TO DO:
Look for the line containing "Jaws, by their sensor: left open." in the listing below. Retype that line and every subsequent line through the last one, and only those.

COLLECTED DATA:
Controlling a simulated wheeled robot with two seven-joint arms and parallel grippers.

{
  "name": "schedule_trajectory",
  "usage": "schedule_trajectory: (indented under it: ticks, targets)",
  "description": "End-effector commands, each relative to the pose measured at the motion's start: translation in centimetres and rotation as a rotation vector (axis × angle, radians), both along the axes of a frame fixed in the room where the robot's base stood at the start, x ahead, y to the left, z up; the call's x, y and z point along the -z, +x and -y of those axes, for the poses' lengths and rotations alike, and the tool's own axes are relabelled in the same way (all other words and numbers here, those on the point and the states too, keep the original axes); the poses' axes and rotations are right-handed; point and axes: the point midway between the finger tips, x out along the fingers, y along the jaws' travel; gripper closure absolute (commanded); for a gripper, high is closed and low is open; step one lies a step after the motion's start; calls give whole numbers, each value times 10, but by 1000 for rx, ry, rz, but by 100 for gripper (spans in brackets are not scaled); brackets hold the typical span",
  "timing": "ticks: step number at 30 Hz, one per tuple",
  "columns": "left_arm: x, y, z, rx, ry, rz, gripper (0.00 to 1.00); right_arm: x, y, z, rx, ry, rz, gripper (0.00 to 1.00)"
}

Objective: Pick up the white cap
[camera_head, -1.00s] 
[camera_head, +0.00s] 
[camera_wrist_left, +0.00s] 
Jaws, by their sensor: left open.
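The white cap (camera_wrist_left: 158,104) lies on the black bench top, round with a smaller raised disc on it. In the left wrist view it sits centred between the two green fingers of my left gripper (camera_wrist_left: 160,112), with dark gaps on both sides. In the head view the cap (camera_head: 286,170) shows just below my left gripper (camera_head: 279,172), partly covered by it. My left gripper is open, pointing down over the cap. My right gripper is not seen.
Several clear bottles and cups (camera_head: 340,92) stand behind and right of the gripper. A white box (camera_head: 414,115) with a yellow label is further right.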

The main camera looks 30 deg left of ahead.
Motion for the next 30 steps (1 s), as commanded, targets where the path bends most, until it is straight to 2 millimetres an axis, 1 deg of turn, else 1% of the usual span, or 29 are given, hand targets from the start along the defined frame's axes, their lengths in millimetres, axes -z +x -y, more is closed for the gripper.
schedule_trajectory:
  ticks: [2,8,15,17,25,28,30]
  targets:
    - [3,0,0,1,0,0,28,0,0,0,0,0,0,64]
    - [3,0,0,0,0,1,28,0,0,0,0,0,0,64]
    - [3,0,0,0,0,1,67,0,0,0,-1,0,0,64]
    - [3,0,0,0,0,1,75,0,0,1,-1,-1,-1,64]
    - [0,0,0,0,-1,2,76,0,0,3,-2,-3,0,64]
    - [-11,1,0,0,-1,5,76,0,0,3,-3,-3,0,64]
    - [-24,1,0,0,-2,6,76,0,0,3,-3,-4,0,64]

RESULT:
Jaws, by their sensor: left open.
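The white cap (camera_wrist_left: 158,104) lies on the black bench top, round with a smaller raised disc on it. In the left wrist view it sits centred between the two green fingers of my left gripper (camera_wrist_left: 160,112), with dark gaps on both sides. In the head view the cap (camera_head: 286,170) shows just below my left gripper (camera_head: 279,172), partly covered by it. My left gripper is open, pointing down over the cap. My right gripper is not seen.
Several clear bottles and cups (camera_head: 340,92) stand behind and right of the gripper. A white box (camera_head: 414,115) with a yellow label is further right.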

The main camera looks 30 deg left of ahead.
Motion for the next 30 steps (1 s), as commanded, targets where the path bends most, until it is straight to 2 millimetres an axis, 1 deg of turn, else 1% of the usual span, or 29 are given, hand targets from the start along the defined frame's axes, their lengths in millimetres, axes -z +x -y, more is closed for the gripper.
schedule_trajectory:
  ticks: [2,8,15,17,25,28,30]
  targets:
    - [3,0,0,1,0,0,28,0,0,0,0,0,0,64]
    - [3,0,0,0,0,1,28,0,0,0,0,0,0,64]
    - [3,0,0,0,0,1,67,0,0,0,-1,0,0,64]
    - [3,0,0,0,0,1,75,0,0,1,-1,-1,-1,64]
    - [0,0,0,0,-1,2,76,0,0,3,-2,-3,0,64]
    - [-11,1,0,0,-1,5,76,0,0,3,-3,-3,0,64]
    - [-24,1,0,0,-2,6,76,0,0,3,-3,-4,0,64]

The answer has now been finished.